- _Exercise brief_:
Reproduce all lines of the listing below in which the word "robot" occurs.
- - -
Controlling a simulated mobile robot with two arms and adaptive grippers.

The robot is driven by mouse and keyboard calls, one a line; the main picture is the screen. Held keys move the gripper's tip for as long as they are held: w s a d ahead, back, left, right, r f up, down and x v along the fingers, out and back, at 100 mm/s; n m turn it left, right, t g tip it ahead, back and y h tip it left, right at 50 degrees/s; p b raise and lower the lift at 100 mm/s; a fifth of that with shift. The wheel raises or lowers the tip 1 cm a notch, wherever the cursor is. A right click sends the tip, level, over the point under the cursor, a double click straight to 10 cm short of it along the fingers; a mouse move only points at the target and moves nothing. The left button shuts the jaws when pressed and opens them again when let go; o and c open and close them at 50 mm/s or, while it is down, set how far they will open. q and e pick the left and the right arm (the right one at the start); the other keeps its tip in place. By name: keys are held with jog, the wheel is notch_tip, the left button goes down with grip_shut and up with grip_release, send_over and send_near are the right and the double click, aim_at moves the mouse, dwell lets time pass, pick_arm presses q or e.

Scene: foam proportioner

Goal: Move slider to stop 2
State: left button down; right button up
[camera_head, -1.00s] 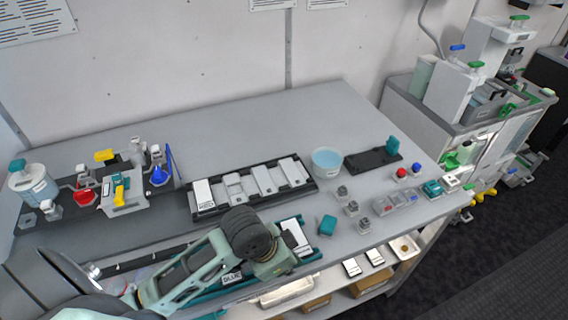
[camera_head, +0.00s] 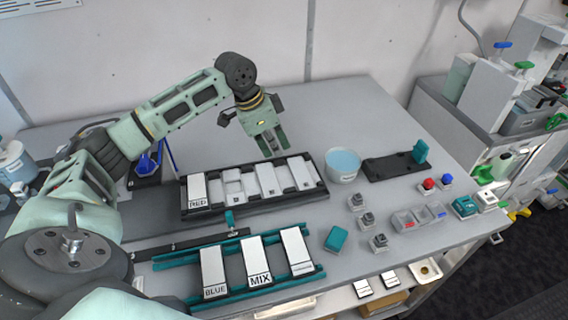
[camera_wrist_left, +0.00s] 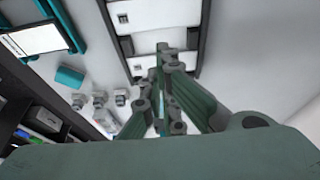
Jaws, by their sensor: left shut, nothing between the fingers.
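My left gripper (camera_head: 273,143) is shut and empty, pointing down behind the black rack (camera_head: 255,208) that holds white plates. In the left wrist view its fingers (camera_wrist_left: 163,72) are together in front of the rack. A dark rail (camera_head: 185,243) with a small upright teal piece (camera_head: 230,219) at its right end lies between the rack and the teal rack, away from the gripper. A black plate with an upright teal handle (camera_head: 420,151) lies at the right. I cannot tell which teal piece is the slider; no stop numbers are readable. My right gripper is not in view.
A teal rack (camera_head: 187,297) holds plates marked BLUE and MIX at the front. A bowl of blue liquid (camera_head: 342,163) stands right of the black rack. Small grey blocks, a teal block (camera_head: 337,239) and red and blue buttons (camera_head: 428,184) fill the right side. The table's back is clear.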

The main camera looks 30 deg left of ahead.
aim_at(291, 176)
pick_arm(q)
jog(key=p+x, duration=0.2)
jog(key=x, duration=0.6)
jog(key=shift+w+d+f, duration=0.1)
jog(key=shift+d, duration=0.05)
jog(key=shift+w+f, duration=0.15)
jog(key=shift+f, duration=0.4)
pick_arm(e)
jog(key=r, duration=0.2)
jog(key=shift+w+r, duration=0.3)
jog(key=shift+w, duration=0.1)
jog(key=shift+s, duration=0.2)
- - -
- _Reply to the task_:
Controlling a simulated mobile robot with two arms and adaptive grippers.
The robot is driven by mouse and keyboard calls, one a line; the main picture is the screen. Held keys move the gripper's tip for as long as they are held: w s a d ahead, back, left, right, r f up, down and x v along the fingers, out and back, at 100 mm/s; n m turn it left, right, t g tip it ahead, back and y h tip it left, right at 50 degrees/s; p b raise and lower the lift at 100 mm/s; a fifth of that with shift. The wheel raises or lowers the tip 1 cm a notch, wherever the cursor is. A right click sends the tip, level, over the point under the cursor, a double click straight to 10 cm short of it along the fingers; a mouse move only points at the target and moves nothing. The left button shuts the jaws when pressed and opens them again when let go; o and c open and close them at 50 mm/s or, while it is down, set how far they will open. q and e pick the left and the right arm (the right one at the start); the other keeps its tip in place. By name: keys are held with jog, the wheel is notch_tip, the left button goes down with grip_shut and up with grip_release, send_over and send_near are the right and the double click, aim_at moves the mouse, dwell lets time pass, pick_arm presses q or e.

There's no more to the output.